Context
In our last post, we fought FFmpeg's filter graph parser over single-quote escaping in our video subtitle system. That battle was about parsing. This one is about rendering.
Since then, our subtitles evolved from per-sentence overlays to per-word overlays — 257 individual drawtext filters per video, each with its own animated entry, opacity dimming, and precisely computed X/Y coordinates. Per-sentence subtitles could use x=(w-tw)/2 and let FFmpeg center the text. Per-word subtitles can't. We need to measure every word's pixel width in PHP, lay them out into lines, and tell FFmpeg exactly where each one goes.
The measurement tool: PHP's imagettfbbox().

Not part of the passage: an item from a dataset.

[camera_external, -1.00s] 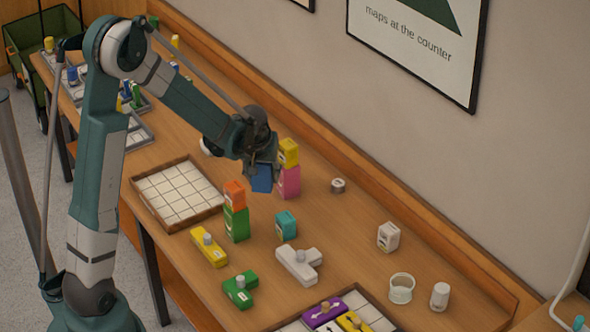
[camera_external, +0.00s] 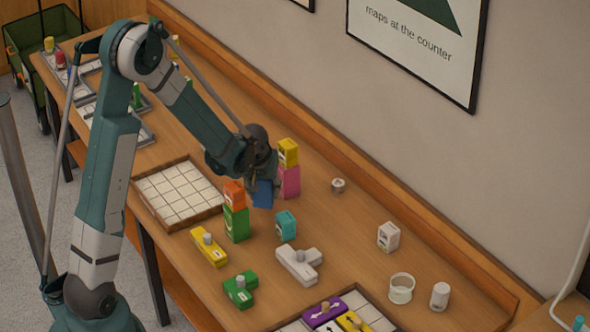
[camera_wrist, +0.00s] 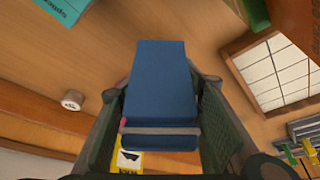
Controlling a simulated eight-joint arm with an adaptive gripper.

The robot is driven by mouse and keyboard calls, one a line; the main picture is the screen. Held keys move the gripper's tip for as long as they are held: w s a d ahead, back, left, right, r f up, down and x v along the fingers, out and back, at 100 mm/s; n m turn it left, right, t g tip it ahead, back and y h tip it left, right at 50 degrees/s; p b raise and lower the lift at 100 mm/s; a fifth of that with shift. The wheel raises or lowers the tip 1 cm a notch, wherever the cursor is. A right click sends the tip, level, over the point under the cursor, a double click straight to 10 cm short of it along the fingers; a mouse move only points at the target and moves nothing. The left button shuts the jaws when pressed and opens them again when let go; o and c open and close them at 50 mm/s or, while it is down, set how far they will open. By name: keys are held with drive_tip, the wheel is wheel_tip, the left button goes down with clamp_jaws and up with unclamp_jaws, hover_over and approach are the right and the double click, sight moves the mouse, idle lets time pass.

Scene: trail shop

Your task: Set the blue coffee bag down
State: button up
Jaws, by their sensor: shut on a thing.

The target renderer: FFmpeg's drawtext. Both use FreeType under the hood. How far off could they be?
35%.
Problem 1: Words That Float
The first render looked like ransom-note typography. Some words sat higher than their neighbors. "a" floated above "the". "on" floated above "big".
The Cause
FFmpeg's drawtext positions text by the top of each word's individual bounding box, not by a shared baseline. At y=100:
text=the: the bounding box top (including ascenderst,h) sits at y=100text=a: the bounding box top (no ascenders, ~20px shorter) sits at y=100
Same Y value, different baselines. Words without ascenders appear to float.

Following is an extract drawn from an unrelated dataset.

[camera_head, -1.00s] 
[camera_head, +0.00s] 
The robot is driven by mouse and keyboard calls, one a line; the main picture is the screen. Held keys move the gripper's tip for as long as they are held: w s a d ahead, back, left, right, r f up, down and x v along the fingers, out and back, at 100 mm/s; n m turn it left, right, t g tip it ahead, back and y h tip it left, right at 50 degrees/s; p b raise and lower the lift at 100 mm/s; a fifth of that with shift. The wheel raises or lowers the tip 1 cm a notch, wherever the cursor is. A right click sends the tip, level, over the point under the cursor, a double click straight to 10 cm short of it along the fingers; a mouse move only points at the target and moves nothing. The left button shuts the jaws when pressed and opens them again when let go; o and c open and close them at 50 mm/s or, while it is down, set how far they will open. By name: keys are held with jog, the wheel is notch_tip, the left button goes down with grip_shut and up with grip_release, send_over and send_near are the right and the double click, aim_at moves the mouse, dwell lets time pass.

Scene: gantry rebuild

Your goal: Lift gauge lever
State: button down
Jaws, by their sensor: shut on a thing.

The Obvious Fix (That Didn't Work)
Measure each word's ascent with imagettfbbox, compare to a reference ascent, push short words down by the difference:
$fontAscent = $this->measureAscent('Hh', $fontPath, $fontSize); // 48px
$wordAscent = $this->measureAscent('a', $fontPath, $fontSize); // 28px
$yOffset = $fontAscent - $wordAscent; // 20px
Where measureAscent uses the upper-corner Y values from imagettfbbox:
public function measureAscent(string $text, string $fontPath, int $fontSize): int
{
$bbox = imagettfbbox((float) $fontSize, 0.0, $fontPath, $text);
return (int) abs(min($bbox[5], $bbox[7]));
}
We applied the 20px offset. Too much — "a" now sat below the baseline of "the".
The Calibration Factor
We rendered a fine-grained offset grid: the word "a" at offsets +12 through +18, each next to "the" at offset 0. The correct value was +16px, not +20px.
16/20 = 0.8.
GD and FFmpeg use different FreeType hinting configurations. Their tight bounding box ascents diverge by ~20%. The fix:
$yOffset = (int) round(max(0, $fontAscent - $wordAscent) * 0.8);
Is 0.8 a magic number? Yes. Does it produce pixel-perfect baselines across 257 words? Also yes.

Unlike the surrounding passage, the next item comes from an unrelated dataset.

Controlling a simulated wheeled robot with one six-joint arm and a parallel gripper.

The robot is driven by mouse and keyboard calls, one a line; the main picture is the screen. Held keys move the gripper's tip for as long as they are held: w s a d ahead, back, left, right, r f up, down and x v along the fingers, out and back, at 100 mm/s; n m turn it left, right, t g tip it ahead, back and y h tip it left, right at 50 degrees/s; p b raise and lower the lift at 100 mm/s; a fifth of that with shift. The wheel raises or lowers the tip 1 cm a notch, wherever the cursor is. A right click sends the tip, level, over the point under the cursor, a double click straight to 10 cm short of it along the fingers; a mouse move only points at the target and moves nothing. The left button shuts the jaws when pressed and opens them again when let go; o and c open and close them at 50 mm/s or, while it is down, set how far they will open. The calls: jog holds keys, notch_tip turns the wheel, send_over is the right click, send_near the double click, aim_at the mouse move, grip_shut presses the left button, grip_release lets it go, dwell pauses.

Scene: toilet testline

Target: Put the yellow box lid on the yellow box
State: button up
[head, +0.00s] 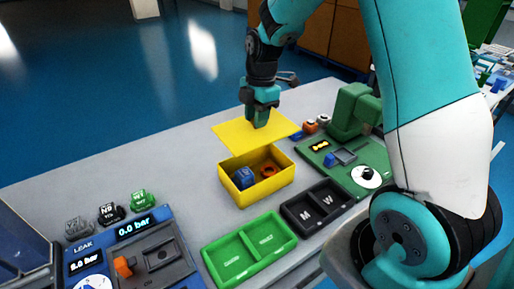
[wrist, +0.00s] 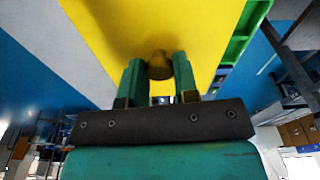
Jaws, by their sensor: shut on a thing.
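The yellow box lid (head: 236,133) is a flat yellow plate hanging level above the table, just behind and above the yellow box. My gripper (head: 258,120) is shut on the lid's knob from above. In the wrist view the yellow lid (wrist: 160,25) fills the upper middle, and its round knob (wrist: 160,66) sits between the two green fingers of my gripper (wrist: 159,80). The yellow box (head: 243,195) stands open on the table, with a blue block (head: 243,177) and an orange ring-like part (head: 268,170) inside. The lid overlaps the box's far rim in the head view.
A green two-compartment tray (head: 249,248) and a black tray marked M and W (head: 313,207) stand in front of the box. A green test station (head: 352,160) is at right, a blue leak tester (head: 130,250) at front left. Table left of the box is clear.

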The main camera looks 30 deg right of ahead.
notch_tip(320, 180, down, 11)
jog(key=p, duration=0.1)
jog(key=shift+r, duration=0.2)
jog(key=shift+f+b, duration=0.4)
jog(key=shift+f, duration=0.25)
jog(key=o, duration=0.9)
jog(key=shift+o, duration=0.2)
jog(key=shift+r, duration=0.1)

Problem 2: Words That Drift Apart
With baselines fixed, the horizontal spacing was wrong. Longer words had proportionally larger gaps after them — like someone cranked the word spacing to 150%.
The Rabbit Hole: Advance Width
Our first theory: imagettfbbox returns the visual bounding box width (tight around visible pixels), but text renderers advance the cursor by the advance width (which includes an invisible right-side bearing). We were using the wrong measurement.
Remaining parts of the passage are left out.